» YOUR GOAL:
Each record is to be transcribed exactly.

------------------------

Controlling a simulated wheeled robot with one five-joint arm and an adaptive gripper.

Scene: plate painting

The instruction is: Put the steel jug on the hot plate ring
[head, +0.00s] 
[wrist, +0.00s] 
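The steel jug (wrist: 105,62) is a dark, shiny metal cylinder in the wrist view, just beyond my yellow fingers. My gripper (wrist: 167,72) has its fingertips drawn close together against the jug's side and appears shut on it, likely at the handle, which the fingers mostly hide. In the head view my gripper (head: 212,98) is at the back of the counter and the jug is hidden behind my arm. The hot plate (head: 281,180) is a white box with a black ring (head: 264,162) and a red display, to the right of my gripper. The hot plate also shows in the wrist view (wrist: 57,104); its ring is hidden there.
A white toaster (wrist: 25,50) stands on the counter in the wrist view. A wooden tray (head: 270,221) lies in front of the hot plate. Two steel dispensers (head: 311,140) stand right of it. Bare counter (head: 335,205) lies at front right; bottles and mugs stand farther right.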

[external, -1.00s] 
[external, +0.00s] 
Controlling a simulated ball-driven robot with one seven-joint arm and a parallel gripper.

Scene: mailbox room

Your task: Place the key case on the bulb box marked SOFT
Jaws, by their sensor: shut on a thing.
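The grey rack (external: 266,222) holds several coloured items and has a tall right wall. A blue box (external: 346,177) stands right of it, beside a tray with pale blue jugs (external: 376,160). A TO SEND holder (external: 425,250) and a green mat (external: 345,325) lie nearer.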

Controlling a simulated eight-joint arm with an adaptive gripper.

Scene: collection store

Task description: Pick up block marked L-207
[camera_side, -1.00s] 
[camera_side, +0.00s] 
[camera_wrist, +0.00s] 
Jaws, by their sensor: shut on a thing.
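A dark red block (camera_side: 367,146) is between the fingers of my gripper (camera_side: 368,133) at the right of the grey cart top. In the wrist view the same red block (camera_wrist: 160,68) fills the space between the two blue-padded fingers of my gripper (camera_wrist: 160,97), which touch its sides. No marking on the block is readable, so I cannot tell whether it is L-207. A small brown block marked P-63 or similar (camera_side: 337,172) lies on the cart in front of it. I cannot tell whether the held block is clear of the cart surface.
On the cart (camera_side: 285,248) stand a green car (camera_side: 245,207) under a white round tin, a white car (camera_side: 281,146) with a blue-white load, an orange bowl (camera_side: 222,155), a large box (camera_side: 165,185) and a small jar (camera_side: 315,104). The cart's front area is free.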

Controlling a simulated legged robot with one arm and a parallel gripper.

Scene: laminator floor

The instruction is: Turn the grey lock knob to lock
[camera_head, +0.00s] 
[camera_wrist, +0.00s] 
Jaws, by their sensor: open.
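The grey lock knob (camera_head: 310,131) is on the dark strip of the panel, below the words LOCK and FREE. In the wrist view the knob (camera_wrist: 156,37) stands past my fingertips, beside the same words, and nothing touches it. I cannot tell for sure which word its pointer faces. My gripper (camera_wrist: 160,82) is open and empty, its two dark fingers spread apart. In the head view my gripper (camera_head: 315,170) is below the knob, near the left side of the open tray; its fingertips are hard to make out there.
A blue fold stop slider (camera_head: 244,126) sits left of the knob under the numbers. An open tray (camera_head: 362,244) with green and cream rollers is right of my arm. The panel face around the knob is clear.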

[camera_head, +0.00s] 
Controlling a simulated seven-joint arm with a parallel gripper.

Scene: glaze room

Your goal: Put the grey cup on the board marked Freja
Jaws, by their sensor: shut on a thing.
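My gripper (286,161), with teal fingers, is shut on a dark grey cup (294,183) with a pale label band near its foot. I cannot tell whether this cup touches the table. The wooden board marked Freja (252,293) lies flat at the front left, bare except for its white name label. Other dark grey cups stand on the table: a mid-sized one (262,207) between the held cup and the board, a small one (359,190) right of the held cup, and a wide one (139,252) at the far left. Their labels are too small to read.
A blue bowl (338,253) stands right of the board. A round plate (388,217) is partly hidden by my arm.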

------------------------

» FULL SOLUTION:
Controlling a simulated wheeled robot with one five-joint arm and an adaptive gripper.

Scene: plate painting

The instruction is: Put the steel jug on the hot plate ring
[head, +0.00s] 
[wrist, +0.00s] 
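The steel jug (wrist: 105,62) is a dark, shiny metal cylinder in the wrist view, just beyond my yellow fingers. My gripper (wrist: 167,72) has its fingertips drawn close together against the jug's side and appears shut on it, likely at the handle, which the fingers mostly hide. In the head view my gripper (head: 212,98) is at the back of the counter and the jug is hidden behind my arm. The hot plate (head: 281,180) is a white box with a black ring (head: 264,162) and a red display, to the right of my gripper. The hot plate also shows in the wrist view (wrist: 57,104); its ring is hidden there.
A white toaster (wrist: 25,50) stands on the counter in the wrist view. A wooden tray (head: 270,221) lies in front of the hot plate. Two steel dispensers (head: 311,140) stand right of it. Bare counter (head: 335,205) lies at front right; bottles and mugs stand farther right.

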[external, -1.00s] 
[external, +0.00s] 
Controlling a simulated ball-driven robot with one seven-joint arm and a parallel gripper.

Scene: mailbox room

Your task: Place the key case on the bulb box marked SOFT
Jaws, by their sensor: shut on a thing.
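The grey rack (external: 266,222) holds several coloured items and has a tall right wall. A blue box (external: 346,177) stands right of it, beside a tray with pale blue jugs (external: 376,160). A TO SEND holder (external: 425,250) and a green mat (external: 345,325) lie nearer.

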Controlling a simulated eight-joint arm with an adaptive gripper.

Scene: collection store

Task description: Pick up block marked L-207
[camera_side, -1.00s] 
[camera_side, +0.00s] 
[camera_wrist, +0.00s] 
Jaws, by their sensor: shut on a thing.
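A dark red block (camera_side: 367,146) is between the fingers of my gripper (camera_side: 368,133) at the right of the grey cart top. In the wrist view the same red block (camera_wrist: 160,68) fills the space between the two blue-padded fingers of my gripper (camera_wrist: 160,97), which touch its sides. No marking on the block is readable, so I cannot tell whether it is L-207. A small brown block marked P-63 or similar (camera_side: 337,172) lies on the cart in front of it. I cannot tell whether the held block is clear of the cart surface.
On the cart (camera_side: 285,248) stand a green car (camera_side: 245,207) under a white round tin, a white car (camera_side: 281,146) with a blue-white load, an orange bowl (camera_side: 222,155), a large box (camera_side: 165,185) and a small jar (camera_side: 315,104). The cart's front area is free.

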Controlling a simulated legged robot with one arm and a parallel gripper.

Scene: laminator floor

The instruction is: Turn the grey lock knob to lock
[camera_head, +0.00s] 
[camera_wrist, +0.00s] 
Jaws, by their sensor: open.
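The grey lock knob (camera_head: 310,131) is on the dark strip of the panel, below the words LOCK and FREE. In the wrist view the knob (camera_wrist: 156,37) stands past my fingertips, beside the same words, and nothing touches it. I cannot tell for sure which word its pointer faces. My gripper (camera_wrist: 160,82) is open and empty, its two dark fingers spread apart. In the head view my gripper (camera_head: 315,170) is below the knob, near the left side of the open tray; its fingertips are hard to make out there.
A blue fold stop slider (camera_head: 244,126) sits left of the knob under the numbers. An open tray (camera_head: 362,244) with green and cream rollers is right of my arm. The panel face around the knob is clear.

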[camera_head, +0.00s] 
Controlling a simulated seven-joint arm with a parallel gripper.

Scene: glaze room

Your goal: Put the grey cup on the board marked Freja
Jaws, by their sensor: shut on a thing.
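My gripper (286,161), with teal fingers, is shut on a dark grey cup (294,183) with a pale label band near its foot. I cannot tell whether this cup touches the table. The wooden board marked Freja (252,293) lies flat at the front left, bare except for its white name label. Other dark grey cups stand on the table: a mid-sized one (262,207) between the held cup and the board, a small one (359,190) right of the held cup, and a wide one (139,252) at the far left. Their labels are too small to read.
A blue bowl (338,253) stands right of the board. A round plate (388,217) is partly hidden by my arm.

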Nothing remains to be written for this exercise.